--- RECORD SET ---
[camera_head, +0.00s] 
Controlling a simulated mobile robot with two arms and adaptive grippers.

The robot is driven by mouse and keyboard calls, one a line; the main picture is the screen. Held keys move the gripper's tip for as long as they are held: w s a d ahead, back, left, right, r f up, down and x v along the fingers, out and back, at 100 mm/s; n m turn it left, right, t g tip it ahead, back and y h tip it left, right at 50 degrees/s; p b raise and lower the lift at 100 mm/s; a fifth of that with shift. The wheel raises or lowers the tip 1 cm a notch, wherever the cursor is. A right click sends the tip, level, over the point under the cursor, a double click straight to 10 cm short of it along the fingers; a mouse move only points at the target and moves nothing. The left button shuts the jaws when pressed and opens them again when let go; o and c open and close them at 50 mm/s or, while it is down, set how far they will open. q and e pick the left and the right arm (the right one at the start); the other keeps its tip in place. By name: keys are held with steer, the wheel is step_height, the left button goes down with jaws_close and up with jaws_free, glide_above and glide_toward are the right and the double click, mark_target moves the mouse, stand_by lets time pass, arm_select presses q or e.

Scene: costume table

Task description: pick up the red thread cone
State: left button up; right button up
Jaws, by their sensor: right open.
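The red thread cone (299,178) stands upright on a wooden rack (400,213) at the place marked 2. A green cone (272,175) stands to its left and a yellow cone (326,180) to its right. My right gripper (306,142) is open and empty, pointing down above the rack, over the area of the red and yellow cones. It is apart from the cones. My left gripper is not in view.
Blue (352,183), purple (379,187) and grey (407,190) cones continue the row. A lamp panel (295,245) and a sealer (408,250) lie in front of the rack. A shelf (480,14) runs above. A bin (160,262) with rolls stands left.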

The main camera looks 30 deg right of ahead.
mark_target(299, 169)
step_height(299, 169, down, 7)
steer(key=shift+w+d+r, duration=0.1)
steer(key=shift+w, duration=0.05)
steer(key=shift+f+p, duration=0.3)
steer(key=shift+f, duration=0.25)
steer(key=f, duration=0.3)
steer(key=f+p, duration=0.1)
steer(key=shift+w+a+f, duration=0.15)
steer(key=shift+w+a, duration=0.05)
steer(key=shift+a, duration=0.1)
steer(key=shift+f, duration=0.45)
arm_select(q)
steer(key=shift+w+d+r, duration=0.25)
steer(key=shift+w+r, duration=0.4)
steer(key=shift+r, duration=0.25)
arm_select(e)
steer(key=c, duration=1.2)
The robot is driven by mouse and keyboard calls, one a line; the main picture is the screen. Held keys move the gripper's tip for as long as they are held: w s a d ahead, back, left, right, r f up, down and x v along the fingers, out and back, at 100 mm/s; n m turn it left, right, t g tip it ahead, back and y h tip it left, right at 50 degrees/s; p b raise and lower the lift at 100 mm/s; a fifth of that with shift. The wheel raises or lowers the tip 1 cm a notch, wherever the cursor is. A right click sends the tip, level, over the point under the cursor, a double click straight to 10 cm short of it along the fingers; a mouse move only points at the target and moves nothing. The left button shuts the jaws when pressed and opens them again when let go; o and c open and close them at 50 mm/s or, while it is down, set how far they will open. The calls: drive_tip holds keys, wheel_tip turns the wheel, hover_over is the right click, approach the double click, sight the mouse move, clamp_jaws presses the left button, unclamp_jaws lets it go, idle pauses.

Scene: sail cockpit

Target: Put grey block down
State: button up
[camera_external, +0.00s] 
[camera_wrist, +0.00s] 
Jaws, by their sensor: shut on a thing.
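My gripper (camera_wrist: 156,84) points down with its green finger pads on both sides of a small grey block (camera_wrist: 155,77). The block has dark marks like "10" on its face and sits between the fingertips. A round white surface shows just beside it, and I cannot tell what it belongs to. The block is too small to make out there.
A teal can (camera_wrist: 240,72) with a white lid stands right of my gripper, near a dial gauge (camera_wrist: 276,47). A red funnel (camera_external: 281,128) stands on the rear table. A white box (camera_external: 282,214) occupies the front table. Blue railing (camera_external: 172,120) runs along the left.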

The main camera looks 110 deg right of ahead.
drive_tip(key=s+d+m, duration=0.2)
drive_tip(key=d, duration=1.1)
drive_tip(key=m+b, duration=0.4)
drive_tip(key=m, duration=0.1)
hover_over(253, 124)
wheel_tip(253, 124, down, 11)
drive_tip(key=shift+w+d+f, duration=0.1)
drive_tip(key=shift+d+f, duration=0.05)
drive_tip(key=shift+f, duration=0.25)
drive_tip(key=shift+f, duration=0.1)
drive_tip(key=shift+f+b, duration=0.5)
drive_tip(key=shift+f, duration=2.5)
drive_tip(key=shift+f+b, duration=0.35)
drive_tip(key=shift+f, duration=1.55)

...

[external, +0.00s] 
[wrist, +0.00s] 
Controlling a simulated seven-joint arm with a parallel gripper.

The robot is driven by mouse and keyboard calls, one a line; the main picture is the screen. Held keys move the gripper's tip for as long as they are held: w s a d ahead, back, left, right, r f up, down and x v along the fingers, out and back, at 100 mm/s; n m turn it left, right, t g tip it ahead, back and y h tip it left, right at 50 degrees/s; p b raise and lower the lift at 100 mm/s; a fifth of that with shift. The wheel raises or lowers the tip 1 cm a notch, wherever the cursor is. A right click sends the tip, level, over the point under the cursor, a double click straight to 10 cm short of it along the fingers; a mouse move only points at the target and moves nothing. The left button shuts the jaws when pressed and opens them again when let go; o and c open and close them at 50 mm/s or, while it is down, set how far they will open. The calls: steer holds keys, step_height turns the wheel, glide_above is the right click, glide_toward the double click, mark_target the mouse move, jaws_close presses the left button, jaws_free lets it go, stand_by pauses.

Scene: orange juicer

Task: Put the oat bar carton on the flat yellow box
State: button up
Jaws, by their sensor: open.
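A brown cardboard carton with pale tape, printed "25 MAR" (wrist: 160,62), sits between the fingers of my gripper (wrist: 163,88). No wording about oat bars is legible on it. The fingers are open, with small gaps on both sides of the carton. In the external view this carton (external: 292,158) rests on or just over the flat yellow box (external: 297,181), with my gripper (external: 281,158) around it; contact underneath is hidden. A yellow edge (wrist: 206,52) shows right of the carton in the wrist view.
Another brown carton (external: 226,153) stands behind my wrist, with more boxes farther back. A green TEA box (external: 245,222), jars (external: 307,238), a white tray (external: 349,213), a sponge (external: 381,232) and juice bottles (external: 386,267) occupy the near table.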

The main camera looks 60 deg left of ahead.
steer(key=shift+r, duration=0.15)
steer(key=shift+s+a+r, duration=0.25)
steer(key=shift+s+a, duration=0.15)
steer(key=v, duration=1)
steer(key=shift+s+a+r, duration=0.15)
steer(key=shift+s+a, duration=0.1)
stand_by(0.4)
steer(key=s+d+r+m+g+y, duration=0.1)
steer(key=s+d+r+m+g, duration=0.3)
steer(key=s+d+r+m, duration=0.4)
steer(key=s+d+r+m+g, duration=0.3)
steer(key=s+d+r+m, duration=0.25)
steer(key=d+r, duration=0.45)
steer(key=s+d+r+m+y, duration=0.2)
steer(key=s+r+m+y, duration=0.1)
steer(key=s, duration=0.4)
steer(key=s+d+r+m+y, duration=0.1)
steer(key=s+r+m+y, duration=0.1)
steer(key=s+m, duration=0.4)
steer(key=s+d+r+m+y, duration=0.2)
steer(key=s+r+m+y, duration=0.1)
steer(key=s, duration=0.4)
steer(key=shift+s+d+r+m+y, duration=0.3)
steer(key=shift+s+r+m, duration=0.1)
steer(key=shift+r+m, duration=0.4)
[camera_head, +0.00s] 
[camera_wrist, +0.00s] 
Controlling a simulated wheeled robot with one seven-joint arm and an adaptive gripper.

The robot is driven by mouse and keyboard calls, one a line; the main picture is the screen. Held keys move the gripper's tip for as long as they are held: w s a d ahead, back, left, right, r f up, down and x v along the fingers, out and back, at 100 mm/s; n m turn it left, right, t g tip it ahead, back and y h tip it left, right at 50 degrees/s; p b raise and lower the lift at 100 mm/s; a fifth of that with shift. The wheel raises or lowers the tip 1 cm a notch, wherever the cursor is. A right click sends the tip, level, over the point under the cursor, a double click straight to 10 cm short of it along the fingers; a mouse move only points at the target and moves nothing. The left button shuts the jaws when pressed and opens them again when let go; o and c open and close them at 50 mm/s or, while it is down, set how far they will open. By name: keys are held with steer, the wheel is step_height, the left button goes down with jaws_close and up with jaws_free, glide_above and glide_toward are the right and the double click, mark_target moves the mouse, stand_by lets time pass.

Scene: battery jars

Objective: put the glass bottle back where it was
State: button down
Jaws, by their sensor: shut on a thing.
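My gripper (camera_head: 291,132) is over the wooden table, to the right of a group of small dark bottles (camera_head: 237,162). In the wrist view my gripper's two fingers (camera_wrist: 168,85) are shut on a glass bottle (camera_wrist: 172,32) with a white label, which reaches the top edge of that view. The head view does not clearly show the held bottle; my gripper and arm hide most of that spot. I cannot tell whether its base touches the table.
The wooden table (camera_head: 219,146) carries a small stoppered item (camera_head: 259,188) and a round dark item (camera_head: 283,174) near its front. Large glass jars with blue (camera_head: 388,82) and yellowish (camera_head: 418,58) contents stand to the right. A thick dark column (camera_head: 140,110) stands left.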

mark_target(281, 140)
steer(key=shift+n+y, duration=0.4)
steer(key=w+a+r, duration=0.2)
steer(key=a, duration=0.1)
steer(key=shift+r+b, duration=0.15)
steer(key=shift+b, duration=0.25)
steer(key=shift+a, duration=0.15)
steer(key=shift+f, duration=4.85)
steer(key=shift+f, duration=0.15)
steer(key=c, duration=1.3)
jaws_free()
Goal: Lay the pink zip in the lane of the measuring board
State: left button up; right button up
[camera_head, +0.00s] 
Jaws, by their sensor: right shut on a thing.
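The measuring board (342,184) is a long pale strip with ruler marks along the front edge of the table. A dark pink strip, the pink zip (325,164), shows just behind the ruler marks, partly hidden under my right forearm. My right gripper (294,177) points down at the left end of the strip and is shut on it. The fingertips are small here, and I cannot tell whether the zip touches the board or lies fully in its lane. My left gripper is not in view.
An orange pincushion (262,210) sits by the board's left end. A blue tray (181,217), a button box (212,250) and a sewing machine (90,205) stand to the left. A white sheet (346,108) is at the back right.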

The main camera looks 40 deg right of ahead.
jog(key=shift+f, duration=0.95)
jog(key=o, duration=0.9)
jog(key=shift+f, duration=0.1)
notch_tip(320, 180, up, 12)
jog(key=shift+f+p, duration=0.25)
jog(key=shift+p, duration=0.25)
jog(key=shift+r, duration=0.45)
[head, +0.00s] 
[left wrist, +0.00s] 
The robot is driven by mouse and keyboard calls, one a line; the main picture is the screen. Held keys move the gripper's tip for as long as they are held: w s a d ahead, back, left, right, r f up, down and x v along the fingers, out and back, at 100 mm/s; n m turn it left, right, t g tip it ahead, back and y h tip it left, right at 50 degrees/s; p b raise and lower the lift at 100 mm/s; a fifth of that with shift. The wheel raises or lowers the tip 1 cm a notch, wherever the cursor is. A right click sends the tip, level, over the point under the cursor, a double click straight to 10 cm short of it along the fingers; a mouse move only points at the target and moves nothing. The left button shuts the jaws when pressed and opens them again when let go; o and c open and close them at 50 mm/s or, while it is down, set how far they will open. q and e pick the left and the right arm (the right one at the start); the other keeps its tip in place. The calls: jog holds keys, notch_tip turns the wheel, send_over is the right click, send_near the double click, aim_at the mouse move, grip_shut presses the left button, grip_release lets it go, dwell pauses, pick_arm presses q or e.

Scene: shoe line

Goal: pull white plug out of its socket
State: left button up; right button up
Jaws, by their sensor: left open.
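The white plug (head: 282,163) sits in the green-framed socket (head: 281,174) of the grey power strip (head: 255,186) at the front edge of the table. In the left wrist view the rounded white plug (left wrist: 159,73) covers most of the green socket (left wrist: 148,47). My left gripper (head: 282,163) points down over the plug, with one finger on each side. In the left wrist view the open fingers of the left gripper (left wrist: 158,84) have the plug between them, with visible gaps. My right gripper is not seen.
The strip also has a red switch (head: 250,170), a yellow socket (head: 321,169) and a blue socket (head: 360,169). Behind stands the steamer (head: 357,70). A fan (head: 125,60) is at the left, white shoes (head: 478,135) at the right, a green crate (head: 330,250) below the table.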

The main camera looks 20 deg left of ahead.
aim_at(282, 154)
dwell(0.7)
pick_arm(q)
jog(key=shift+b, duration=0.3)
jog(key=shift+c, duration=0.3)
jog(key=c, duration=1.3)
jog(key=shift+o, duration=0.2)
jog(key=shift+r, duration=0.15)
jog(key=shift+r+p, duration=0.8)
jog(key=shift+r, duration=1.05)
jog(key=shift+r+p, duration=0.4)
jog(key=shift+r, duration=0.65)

* * *

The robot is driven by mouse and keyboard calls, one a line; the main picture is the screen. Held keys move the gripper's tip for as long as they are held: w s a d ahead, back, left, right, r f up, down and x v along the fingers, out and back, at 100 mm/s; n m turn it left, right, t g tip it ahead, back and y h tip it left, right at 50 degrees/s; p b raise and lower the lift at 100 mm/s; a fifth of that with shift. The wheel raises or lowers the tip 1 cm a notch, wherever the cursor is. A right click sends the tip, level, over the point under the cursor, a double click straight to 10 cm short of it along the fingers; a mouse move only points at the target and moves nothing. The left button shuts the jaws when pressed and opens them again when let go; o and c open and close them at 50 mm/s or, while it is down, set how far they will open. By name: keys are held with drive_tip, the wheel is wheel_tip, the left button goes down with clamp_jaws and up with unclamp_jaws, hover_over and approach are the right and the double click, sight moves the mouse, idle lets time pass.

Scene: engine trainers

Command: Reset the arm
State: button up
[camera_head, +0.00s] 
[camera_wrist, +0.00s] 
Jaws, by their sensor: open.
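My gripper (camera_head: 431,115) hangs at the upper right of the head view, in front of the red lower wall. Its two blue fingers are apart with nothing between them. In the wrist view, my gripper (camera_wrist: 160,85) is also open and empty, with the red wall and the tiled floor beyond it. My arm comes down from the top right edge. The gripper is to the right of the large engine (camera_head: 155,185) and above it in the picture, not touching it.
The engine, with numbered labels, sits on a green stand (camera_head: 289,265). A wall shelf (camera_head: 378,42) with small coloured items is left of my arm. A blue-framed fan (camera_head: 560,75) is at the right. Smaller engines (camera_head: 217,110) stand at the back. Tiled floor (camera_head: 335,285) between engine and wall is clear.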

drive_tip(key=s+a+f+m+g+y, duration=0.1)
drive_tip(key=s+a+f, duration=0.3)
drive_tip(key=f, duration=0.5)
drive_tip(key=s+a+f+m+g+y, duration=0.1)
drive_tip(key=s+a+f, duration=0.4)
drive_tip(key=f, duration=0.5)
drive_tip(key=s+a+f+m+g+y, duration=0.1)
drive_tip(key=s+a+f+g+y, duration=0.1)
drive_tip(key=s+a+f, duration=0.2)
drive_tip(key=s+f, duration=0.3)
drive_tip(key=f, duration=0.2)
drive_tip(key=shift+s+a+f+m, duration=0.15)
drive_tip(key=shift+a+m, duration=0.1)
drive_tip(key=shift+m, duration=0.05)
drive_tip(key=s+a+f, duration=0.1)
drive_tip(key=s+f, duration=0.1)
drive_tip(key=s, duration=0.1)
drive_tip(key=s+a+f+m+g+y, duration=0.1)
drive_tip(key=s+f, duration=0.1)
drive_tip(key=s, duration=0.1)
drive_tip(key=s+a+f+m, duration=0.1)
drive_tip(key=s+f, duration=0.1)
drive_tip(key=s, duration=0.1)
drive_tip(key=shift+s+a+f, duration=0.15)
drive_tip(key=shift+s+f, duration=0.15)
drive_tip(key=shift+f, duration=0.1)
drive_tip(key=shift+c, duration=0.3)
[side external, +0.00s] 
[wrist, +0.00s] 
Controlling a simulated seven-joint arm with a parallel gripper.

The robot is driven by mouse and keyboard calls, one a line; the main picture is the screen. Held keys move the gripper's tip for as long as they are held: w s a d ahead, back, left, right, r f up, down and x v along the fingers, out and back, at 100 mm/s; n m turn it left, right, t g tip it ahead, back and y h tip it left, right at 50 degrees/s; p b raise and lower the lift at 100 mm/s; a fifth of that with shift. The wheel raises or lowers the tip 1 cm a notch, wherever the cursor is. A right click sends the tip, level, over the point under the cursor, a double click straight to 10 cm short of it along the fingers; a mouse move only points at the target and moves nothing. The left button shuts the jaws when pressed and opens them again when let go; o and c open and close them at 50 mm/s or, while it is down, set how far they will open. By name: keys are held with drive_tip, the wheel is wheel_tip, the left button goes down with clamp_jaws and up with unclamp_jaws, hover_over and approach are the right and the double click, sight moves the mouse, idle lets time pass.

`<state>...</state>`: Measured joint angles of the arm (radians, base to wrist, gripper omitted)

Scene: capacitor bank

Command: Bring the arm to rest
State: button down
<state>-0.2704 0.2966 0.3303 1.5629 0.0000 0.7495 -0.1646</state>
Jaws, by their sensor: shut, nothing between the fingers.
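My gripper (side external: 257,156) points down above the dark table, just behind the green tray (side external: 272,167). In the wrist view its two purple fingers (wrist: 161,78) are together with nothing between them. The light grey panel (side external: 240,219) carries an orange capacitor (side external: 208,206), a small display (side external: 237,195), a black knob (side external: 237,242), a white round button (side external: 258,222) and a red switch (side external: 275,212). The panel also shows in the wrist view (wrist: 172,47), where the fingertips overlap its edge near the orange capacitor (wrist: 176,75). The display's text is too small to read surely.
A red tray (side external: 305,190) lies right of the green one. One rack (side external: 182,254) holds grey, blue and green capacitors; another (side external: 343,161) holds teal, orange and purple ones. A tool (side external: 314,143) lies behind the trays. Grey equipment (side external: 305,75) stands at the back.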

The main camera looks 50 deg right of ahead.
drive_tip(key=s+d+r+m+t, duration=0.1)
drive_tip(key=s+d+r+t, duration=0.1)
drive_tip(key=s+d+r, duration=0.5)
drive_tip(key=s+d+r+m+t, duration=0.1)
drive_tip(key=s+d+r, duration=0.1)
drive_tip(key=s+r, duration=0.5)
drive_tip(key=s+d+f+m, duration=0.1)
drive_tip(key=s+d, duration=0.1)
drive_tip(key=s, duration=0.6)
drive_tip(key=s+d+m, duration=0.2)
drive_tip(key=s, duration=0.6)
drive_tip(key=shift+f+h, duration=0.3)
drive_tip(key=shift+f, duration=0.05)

--- INSTRUCTIONS FOR THE TASK ---
All lines of the data above that include the word "Command" must be shown.

--- THE REPLY ---
Command: Reset the arm
Command: Bring the arm to rest

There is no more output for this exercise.